The president deserves credit for his commitment earlier this year to order an additional 17,000 troops for Afghanistan, as well as his decision to act on the recommendation of Gen. David Petraeus and Defense Secretary Robert Gates to replace the U.S. commander in Afghanistan with Gen. Stanley McChrystal.

These were tough and courageous decisions. The president's actions have clearly unsettled some members of his own party, who hoped he would begin to unwind America's commitment in Afghanistan. Mr. Obama not only ignored their counsel; he doubled down his commitment. There should therefore be no stronger advocates for Mr. Obama's Afghanistan strategy than the GOP.

The war in Afghanistan is a crucial part of America's broader struggle against militant Islam. If we were to fail in Afghanistan, it would have calamitous consequences for both Pakistan and American credibility. It would consign the people of Afghanistan to misery and hopelessness. And Afghanistan would once again become home to a lethal mix of terrorists and insurgents and a launching point for attacks against Western and U.S. interests. Neighboring governments — especially Pakistan's with its nuclear weapons — could quickly be destabilized and collapse.

Progress and eventual success in Afghanistan — which is difficult but doable — would, when combined with a similar outcome in Iraq, constitute a devastating blow against jihadists and help stabilize a vital and volatile region.

We also believe supporting the president's Afghanistan policy is politically smart for Republicans. For one thing, isolationist tendencies don't do well in American politics. Even in a war as unpopular as Vietnam, George McGovern's “Come Home, America” cry backfired badly. So has every attempt since then. There is no compelling evidence that the congressional GOP was politically well served in the 1990s by opposing intervention in the Balkans.

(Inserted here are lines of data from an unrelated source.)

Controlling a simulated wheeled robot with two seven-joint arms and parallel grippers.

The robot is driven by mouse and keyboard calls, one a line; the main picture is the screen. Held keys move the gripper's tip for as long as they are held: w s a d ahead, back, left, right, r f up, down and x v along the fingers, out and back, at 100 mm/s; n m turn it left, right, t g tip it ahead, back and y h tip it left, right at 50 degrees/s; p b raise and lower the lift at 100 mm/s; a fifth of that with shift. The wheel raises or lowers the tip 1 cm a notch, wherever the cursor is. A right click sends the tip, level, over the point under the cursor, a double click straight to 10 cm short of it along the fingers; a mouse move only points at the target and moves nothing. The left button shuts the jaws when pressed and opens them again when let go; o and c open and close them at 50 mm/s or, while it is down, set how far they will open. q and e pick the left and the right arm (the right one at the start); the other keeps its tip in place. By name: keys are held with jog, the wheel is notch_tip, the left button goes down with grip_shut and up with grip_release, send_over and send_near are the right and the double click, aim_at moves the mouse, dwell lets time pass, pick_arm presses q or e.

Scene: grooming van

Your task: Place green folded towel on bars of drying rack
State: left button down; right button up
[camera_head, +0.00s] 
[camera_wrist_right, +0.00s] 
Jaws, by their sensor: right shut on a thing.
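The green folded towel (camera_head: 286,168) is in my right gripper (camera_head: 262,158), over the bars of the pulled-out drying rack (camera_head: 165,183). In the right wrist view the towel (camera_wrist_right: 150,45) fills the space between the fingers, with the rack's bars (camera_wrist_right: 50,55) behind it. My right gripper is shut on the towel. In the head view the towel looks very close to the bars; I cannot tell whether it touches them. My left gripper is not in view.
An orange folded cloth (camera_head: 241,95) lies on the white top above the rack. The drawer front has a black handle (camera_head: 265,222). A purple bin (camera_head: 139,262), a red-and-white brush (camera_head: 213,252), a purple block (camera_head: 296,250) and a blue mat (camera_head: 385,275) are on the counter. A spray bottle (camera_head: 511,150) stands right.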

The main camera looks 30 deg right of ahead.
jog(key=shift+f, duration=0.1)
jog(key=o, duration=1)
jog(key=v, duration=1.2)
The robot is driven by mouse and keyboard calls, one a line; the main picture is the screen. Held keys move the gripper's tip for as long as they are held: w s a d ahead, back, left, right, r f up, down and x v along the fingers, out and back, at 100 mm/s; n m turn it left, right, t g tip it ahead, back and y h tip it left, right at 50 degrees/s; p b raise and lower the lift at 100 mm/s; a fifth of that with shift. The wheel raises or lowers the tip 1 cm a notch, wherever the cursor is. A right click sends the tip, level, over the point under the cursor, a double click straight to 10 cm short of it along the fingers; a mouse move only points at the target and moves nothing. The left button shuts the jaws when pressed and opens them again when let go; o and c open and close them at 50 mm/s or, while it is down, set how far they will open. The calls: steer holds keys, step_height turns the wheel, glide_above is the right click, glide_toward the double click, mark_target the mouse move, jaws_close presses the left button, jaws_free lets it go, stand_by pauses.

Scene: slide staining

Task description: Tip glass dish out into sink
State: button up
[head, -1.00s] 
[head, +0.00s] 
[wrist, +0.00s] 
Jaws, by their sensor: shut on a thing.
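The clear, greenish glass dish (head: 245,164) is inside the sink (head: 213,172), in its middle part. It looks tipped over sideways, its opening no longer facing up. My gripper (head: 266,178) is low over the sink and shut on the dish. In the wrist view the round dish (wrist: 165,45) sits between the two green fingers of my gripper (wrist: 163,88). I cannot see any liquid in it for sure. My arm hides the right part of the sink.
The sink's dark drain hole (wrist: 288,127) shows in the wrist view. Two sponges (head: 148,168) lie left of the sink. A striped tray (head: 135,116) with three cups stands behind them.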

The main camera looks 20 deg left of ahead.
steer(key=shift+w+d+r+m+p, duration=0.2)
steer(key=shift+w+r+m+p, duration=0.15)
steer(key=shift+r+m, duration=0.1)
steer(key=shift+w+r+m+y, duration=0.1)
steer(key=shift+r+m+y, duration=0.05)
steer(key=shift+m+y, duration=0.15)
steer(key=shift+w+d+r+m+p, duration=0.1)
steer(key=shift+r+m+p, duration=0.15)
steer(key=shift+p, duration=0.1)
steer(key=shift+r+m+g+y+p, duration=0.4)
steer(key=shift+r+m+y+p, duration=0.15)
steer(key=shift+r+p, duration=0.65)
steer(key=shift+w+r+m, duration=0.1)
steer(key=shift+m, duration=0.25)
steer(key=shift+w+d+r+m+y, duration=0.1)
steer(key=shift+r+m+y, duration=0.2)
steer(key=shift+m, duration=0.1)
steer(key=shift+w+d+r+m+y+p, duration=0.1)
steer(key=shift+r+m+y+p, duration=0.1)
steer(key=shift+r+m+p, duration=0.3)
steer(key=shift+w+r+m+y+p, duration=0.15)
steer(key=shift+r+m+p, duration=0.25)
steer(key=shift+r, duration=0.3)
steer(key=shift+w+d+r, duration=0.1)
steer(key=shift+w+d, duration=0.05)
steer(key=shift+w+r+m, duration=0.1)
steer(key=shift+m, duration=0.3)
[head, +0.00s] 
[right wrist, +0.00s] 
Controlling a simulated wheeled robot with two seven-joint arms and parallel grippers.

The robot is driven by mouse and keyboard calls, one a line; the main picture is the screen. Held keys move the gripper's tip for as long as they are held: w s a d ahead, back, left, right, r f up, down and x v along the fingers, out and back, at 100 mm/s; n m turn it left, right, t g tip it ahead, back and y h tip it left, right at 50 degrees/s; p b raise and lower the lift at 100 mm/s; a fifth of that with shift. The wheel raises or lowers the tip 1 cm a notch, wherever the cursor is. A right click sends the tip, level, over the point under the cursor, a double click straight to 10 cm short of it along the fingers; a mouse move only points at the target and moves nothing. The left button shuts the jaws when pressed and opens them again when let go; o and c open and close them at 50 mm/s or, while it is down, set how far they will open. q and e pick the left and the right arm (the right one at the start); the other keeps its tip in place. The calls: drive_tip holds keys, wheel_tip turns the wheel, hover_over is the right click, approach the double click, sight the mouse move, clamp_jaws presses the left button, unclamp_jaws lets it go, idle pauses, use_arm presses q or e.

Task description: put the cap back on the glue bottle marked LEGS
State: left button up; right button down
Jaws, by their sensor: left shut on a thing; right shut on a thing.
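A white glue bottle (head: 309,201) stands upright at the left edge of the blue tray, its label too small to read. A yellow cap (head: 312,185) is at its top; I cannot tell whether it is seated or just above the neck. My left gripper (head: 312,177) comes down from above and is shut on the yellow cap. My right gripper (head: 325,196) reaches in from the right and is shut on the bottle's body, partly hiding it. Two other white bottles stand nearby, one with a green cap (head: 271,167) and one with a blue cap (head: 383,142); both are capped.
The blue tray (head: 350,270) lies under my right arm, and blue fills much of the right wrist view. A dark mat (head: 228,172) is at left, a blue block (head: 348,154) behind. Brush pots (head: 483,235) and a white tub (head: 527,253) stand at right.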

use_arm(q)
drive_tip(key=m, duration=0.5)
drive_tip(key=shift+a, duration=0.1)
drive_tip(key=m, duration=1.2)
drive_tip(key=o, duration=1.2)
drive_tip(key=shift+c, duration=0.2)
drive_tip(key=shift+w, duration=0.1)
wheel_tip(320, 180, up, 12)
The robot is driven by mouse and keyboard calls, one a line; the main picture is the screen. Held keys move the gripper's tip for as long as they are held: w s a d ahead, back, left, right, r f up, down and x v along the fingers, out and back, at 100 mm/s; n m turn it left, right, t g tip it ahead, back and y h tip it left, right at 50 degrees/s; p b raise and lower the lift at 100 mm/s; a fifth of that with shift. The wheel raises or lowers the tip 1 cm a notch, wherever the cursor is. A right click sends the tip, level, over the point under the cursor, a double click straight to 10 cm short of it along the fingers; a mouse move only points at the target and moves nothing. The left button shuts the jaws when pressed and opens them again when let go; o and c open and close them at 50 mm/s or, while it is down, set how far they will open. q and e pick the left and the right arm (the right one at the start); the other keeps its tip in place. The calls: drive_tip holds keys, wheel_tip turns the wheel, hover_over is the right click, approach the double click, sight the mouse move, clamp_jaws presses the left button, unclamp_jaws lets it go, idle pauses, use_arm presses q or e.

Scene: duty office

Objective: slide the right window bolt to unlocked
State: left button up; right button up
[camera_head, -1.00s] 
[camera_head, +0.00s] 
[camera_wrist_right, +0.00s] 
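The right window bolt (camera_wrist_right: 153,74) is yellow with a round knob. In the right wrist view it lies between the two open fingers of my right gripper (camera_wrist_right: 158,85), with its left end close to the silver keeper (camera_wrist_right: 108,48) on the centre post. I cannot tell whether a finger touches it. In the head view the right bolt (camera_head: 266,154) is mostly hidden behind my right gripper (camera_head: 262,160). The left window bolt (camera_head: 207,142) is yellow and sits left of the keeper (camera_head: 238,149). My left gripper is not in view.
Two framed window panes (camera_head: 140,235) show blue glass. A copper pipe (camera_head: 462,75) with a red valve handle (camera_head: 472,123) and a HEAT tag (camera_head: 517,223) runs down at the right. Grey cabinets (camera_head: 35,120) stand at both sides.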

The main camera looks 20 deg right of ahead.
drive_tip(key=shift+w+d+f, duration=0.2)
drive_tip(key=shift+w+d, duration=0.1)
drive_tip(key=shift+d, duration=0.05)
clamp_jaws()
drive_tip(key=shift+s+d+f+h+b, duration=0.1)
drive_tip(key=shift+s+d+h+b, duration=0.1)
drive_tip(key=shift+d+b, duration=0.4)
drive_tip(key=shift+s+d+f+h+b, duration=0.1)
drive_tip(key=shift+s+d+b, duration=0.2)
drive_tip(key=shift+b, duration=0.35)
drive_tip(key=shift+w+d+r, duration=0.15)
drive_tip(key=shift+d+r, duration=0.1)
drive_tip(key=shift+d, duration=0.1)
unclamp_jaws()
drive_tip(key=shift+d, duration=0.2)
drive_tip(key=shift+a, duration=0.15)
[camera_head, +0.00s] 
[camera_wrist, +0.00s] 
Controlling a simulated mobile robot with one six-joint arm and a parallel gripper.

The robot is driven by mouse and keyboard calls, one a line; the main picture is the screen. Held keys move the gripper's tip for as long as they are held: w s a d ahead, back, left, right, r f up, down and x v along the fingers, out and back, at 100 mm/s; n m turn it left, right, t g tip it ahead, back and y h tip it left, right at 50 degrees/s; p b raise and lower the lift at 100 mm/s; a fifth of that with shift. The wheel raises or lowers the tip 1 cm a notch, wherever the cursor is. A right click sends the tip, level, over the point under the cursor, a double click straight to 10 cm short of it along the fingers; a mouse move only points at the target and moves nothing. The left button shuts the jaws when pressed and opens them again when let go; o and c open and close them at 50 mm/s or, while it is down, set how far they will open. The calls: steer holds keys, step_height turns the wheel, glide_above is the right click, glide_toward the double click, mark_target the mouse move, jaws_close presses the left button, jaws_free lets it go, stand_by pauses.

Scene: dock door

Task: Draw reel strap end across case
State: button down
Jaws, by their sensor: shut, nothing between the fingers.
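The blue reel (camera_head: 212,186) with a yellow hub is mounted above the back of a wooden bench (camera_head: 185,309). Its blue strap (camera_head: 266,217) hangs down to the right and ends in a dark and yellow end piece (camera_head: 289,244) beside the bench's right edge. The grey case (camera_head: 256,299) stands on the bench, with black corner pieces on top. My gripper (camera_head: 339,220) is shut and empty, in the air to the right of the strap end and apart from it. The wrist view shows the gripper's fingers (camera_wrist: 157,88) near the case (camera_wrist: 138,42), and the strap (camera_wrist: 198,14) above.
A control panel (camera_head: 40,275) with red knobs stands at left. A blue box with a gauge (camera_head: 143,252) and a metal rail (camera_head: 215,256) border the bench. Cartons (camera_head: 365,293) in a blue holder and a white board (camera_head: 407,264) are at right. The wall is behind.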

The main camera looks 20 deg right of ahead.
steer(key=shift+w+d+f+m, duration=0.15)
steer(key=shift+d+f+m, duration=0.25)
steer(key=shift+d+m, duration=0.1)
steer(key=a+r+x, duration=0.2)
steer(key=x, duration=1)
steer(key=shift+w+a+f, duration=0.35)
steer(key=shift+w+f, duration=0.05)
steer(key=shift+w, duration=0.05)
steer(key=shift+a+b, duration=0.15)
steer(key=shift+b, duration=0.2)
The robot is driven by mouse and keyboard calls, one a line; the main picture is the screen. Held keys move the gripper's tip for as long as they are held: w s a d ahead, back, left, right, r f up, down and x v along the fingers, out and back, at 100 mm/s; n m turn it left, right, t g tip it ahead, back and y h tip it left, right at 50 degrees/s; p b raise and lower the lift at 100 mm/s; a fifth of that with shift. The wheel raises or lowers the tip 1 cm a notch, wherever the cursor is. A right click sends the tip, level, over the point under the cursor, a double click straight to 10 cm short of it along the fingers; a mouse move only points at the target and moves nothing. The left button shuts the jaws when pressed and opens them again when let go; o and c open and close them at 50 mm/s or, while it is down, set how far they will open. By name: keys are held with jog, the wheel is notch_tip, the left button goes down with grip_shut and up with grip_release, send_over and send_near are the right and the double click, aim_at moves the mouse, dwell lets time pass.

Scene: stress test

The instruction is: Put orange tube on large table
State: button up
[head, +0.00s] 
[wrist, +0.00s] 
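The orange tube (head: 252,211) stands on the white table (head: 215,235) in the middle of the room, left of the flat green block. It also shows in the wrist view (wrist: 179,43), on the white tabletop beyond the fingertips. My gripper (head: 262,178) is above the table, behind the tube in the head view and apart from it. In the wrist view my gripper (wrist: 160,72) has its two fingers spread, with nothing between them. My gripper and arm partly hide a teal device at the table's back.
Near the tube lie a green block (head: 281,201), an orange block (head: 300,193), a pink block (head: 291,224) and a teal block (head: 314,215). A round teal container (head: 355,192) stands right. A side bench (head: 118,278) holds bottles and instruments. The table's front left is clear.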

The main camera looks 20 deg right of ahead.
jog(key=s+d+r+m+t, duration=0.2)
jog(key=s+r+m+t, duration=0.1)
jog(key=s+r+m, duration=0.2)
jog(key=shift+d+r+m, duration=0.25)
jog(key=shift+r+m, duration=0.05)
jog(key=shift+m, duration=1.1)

In addition, indifference or outright opposition to the war would smack of hypocrisy, given the Republican Party's strong (and we believe admirable) support for President Bush's post-9/11 policies, its robust support for America's democratic allies, and its opposition to rogue regimes that threaten American interests. Republicans should stand for engagement with, rather than isolation from, the world. Strongly supporting the president on Afghanistan would also be a sign of grace on the part of Republicans. We know all too well how damaging it was to American foreign policy to face an opposition that was driven by partisan fury against our commander in chief. Republicans should never do to President Obama what many Democrats did to President Bush.

Mr. Obama's policies shouldn't be immune from criticism; far from it. Responsible criticism is a necessary part of self-government. And we are particularly concerned about reports that retired Marine Gen. James Jones, Mr. Obama's national security adviser, told Gen. McChrystal earlier this summer not to ask for more troops and that the Obama White House is wary to offer what Gen. McChrystal says he will need to succeed.

We do believe, however, that Republicans should resist the reflex that all opposition parties have, which is to oppose the stands of a president of the other party because he is a member of the other party. In this instance, President Obama has acted in a way that advances America's national security interests and its deepest values. Republicans should say so. As things become even more difficult in Central Asia, it's important to keep bad political patterns we have seen before from re-emerging.

Mr. Senor is an adjunct senior fellow at the Council on Foreign Relations. Mr. Wehner is a senior fellow at the Ethics and Public Policy Center. They both served as officials in the administration of George W. Bush.